Qu’ils soient lents ou rapides, les autres morceaux s’écoutent avec bonheur et sans modération. Alma a été écrit pour “La Sincérité”, un film de Charles Guerin Surville. Géraud Portal y joue de la basse électrique, sa mélodie est superbe et ses notes exquises. Hommage à Keith Jarrett qu’il admire et respecte, Kiss Jannett for Me déroule lentement son chapelet d’harmonies fines, ses notes bleues, ses phrases gorgées de blues. Ali Jackson y marque le rythme sur sa caisse claire détimbrée. Démarquage de Poinciana dont Jacky reprend partiellement le chorus et dans lequel se retrouve la même tension rythmique, The Call, qui ouvre le disque, est un hommage à Ahmad Jamal. Autre clin d’œil, mais au Pat Metheny inventif de la fin des années 80 lorsque Lyle Mays officiait aux claviers, le joyeux Palindrome fait entendre un étonnant piano. La voix est celle de Philippe Gaillot, l’ingénieur du son de la séance, un excellent musicien également. L’immense Wolfgang Amadeus Mozart fait bien sûr partie des compositeurs admirés par Jacky qui reprend en solo le Lacrimosa de sa messe de Requiem. Mozart en écrivit les huit premières mesures et ne l’acheva pas. Joué par Jacky, un second clavier assure les basses.

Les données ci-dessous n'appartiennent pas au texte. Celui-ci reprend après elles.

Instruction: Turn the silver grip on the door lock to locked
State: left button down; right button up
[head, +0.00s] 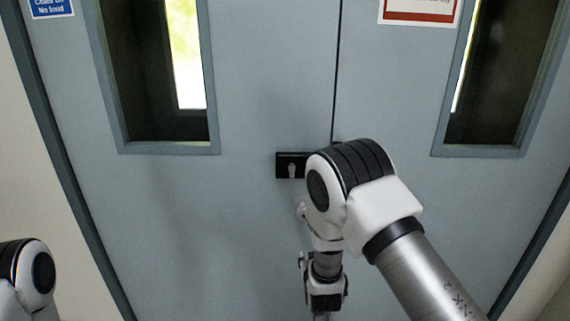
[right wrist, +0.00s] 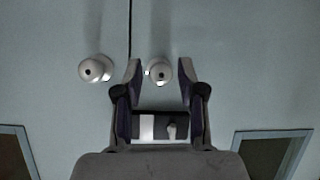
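The door lock is a small black box (head: 283,158) on the grey-blue double door, left of the centre seam in the head view. Its silver grip (head: 292,171) looks about upright. My left gripper is out of view.
Two round silver knobs, one left (right wrist: 92,69) and one right (right wrist: 160,70), show near the seam in the right wrist view. Tall windows (head: 187,125) (head: 480,125) are set in both door leaves. My right arm covers part of the door right of the lock.

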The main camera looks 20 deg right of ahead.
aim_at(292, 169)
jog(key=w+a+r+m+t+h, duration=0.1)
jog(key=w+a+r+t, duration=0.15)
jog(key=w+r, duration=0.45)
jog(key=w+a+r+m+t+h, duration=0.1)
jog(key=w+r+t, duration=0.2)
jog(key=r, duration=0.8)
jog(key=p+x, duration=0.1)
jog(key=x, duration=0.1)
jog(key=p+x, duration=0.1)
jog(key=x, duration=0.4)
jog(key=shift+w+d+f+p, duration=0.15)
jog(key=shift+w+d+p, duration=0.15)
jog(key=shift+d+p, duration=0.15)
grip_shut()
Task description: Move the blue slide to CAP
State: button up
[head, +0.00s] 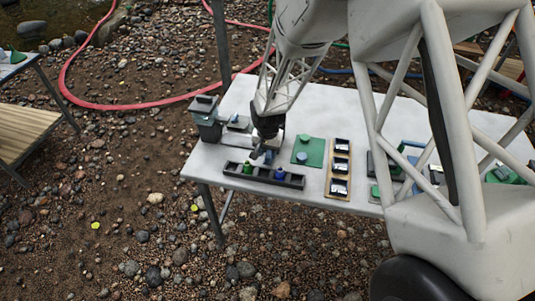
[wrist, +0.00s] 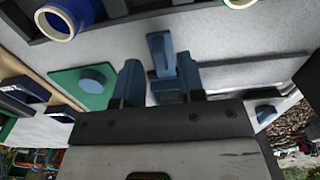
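My gripper (head: 262,150) is low over the white table, just behind a dark slotted tray. In the wrist view its two dark blue fingers (wrist: 160,72) stand apart. An upright blue piece (wrist: 160,48) shows between and beyond them, close to the right finger; it may be the blue slide, but I cannot tell for sure. Contact with the fingers is not clear. In the head view a small blue piece (head: 268,156) shows beside the gripper, partly hidden by it. I cannot read a CAP mark in either view.
The dark tray (head: 292,181) holds a green and a blue cylinder. A green board (head: 309,144) with a blue knob (head: 302,157) and a wooden board (head: 340,195) with three switches lie to the right. A dark grey box (head: 207,128) stands left. My arm hides much of the table's right.

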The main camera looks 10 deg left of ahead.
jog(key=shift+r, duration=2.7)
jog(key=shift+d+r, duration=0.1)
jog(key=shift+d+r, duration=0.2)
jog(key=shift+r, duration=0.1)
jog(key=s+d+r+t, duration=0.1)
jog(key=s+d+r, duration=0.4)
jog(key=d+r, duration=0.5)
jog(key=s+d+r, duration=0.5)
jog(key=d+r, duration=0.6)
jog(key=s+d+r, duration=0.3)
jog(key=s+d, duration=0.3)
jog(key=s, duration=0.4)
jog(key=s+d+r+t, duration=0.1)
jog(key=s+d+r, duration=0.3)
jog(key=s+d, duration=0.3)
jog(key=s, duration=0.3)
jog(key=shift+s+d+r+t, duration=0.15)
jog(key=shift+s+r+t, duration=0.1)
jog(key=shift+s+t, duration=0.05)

Mais Jacky Terrasson aime aussi les pièces au sein desquelles il peut plaquer puissamment ses accords, jouer des grappes de notes enveloppantes, exprimer son jeu très physique. Ritournelle groovy au thème très simple, Babyplum est une fantaisie qui balance et déhanche. Introduit par un solo de batterie de Gregory Hutchinson, Mirror est couplé à Jump!, morceau rapide et nerveux relevant du bop. Autre cavalcade de notes toujours portée par la paire rythmique Sylvain Romano / Gregory Hutchinson qui tire ici son épingle du jeu, What Happens au 6ème (on aimerait s’y trouver) annonce Lys, morceau au subtil parfum brésilien dans lequel Thomas Bramerie improvise à la contrebasse, Jacky nous offrant un chorus aussi audacieux qu’inventif. Si ce dernier fait belle la part des anges, le tendre et mélancolique Résilience, hommage à sa mère qui conclut magnifiquement cet opus, reçoit leur visite. On y perçoit un doux bruissement d’ailes. Comment imaginer coda plus émouvante ?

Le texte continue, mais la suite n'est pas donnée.